The Libinza Lake is a large sheet of shallow water that drains itself, by the Ngiri River, into the Mobangi, and retains its distinctive colour for many miles. Islands have been slowly made with great labour, and they need constant watching or they will be washed away by the annual floods. The folk drove stakes around any slight elevations shown at low water, and then dug up clay and mud from the bottom of the lake and put inside the stakes, and thus formed an island. These islands are small, but they are numerous, and are often linked together by bridges. There are some large islands, but most of them are small. The lake was thickly populated in the nineties with expert fishermen and saucepan-makers; and they often came out in parties of twenty and thirty to fish with their peculiar box-shaped nets, and to sell their fish, their saucepans, and “fire-pots” to the riverine people for cassava roots. They frequently camped on our beach, and thus we saw much of them. The Libinza folk lived chiefly on plantains, as cassava would not grow in their swampy soil, hence they always exchanged their wares for cassava; and this may have been one of the reasons why Munyata came out from the lake, to establish a centre of exchange for cassava roots.

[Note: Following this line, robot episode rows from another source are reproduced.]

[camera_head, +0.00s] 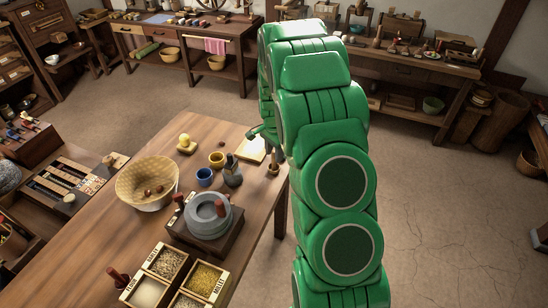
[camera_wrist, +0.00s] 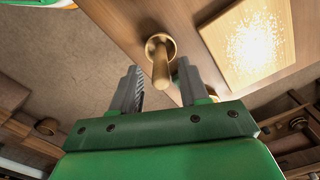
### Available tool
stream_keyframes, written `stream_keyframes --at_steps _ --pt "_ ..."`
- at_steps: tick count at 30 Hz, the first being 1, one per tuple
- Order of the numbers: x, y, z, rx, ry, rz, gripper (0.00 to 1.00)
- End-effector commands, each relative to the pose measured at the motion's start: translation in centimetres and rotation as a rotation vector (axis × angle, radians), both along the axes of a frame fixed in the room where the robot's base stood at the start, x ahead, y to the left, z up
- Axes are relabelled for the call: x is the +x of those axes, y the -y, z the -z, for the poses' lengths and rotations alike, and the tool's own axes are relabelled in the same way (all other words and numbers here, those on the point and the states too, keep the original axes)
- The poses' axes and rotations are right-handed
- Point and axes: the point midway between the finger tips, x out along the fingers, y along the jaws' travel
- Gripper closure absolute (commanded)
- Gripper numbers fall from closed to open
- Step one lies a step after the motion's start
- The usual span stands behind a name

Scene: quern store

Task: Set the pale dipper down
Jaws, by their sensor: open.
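The pale dipper (camera_wrist: 161,62) is a tan wooden piece with a round cup-like end and a straight handle. In the wrist view its handle points towards the camera, between my fingers, with a gap on both sides. In the head view the dipper (camera_head: 273,169) stands upright on the wooden table (camera_head: 255,190), close to its right edge. My gripper (camera_wrist: 158,78) is open around the handle and holds nothing. In the head view my green arm hides most of the gripper.
A pale board (camera_wrist: 255,40) with light powder lies beside the dipper; it also shows in the head view (camera_head: 251,150).

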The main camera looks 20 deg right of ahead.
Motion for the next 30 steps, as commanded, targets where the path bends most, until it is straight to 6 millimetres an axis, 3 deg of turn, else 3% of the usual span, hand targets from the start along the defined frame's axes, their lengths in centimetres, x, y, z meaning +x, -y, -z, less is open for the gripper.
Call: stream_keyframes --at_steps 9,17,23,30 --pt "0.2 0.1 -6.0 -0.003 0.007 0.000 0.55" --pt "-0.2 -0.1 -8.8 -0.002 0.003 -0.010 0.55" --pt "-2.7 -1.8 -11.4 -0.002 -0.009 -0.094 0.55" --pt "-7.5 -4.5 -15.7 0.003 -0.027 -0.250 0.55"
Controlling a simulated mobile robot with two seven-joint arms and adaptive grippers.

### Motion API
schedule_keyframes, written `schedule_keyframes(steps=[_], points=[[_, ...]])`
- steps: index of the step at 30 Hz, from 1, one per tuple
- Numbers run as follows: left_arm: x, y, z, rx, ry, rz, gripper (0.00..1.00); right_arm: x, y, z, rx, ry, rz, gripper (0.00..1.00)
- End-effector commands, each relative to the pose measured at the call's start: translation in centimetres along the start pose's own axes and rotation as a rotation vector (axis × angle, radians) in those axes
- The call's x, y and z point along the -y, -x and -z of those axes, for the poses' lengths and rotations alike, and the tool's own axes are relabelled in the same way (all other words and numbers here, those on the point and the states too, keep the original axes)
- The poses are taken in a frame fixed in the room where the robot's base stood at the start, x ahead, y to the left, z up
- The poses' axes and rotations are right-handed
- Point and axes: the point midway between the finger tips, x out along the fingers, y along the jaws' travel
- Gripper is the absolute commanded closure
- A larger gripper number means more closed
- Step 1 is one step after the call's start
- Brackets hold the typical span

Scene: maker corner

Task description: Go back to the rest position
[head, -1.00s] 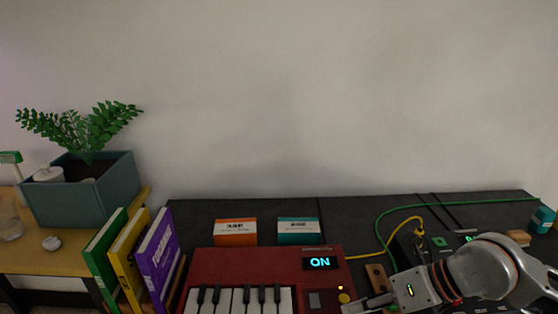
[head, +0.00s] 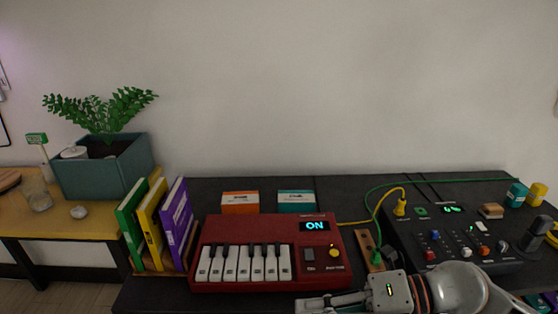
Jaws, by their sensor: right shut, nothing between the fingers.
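My right gripper (head: 330,302) is at the bottom of the head view, in front of the red keyboard's lower right corner. Its fingers point left and are shut with nothing between them. My right arm comes in from the lower right. The red keyboard (head: 204,240) lies on the dark table, and its small screen (head: 314,225) reads "ON". The gripper looks apart from the keyboard, though the exact gap is hard to tell. My left gripper is not in view.
A black mixer (head: 470,240) with knobs and cables stands right of the keyboard. A wooden power strip (head: 375,262) lies between them. Books (head: 150,235) stand at the left. Orange (head: 240,203) and teal (head: 296,202) boxes sit behind. A planter (head: 105,172) stands on the yellow table (head: 75,225).

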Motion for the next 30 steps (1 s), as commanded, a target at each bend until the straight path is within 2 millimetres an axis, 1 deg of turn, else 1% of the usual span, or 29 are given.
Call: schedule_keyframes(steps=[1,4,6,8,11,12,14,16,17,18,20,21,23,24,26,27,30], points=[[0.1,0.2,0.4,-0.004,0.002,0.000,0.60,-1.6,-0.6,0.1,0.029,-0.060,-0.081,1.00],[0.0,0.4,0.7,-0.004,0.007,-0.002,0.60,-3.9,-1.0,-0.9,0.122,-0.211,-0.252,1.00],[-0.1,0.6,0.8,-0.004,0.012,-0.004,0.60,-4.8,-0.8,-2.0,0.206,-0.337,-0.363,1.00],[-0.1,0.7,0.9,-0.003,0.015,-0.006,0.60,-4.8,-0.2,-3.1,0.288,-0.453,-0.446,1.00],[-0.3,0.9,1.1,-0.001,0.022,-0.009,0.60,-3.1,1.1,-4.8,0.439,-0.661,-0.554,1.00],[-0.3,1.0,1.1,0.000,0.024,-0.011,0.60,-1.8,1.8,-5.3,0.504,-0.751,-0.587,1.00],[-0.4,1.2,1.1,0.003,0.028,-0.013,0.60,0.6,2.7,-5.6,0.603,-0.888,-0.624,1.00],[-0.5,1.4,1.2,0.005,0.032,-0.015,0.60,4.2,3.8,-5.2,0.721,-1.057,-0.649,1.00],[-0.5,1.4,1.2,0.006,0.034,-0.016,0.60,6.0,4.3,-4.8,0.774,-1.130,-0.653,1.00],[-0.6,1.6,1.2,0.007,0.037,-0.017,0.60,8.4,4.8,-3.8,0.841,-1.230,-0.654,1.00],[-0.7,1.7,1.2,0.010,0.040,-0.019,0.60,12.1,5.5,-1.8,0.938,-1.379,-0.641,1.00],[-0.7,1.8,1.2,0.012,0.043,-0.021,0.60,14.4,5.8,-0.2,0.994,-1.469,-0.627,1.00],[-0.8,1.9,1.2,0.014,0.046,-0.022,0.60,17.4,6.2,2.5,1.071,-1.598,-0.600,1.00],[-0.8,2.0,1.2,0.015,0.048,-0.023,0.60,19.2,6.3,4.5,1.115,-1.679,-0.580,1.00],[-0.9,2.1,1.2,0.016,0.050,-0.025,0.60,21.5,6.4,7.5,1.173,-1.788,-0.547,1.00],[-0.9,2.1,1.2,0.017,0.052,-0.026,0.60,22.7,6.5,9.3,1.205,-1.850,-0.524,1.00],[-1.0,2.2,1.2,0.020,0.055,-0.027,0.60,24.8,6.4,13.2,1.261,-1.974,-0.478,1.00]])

The tribe near the river always ridicules the tribe behind in the bush, as the Boloki laugh at the Bomuna, and the Bomuna at the Ndobo people further behind. The Boloki are proud of their name and their origin; and the neighbouring tribes acknowledge their courage and endurance, and prefer their friendship to their enmity. The following is an instance of their bravery and the long distances the Boloki men paddled on their raiding expeditions: In the beginning of 1891 there was a big fight in our vicinity, and on inquiring the cause we learned that the reason for the fight between these Boloki towns was this: A year or two before our arrival the Boloki of the Monsembe district paddled over 300 miles up-river and raided the Bopoto riverine towns, carrying off a quantity of loot and a number of captives; and the unsatisfactory division of the spoils culminated in the fight that cost some few lives.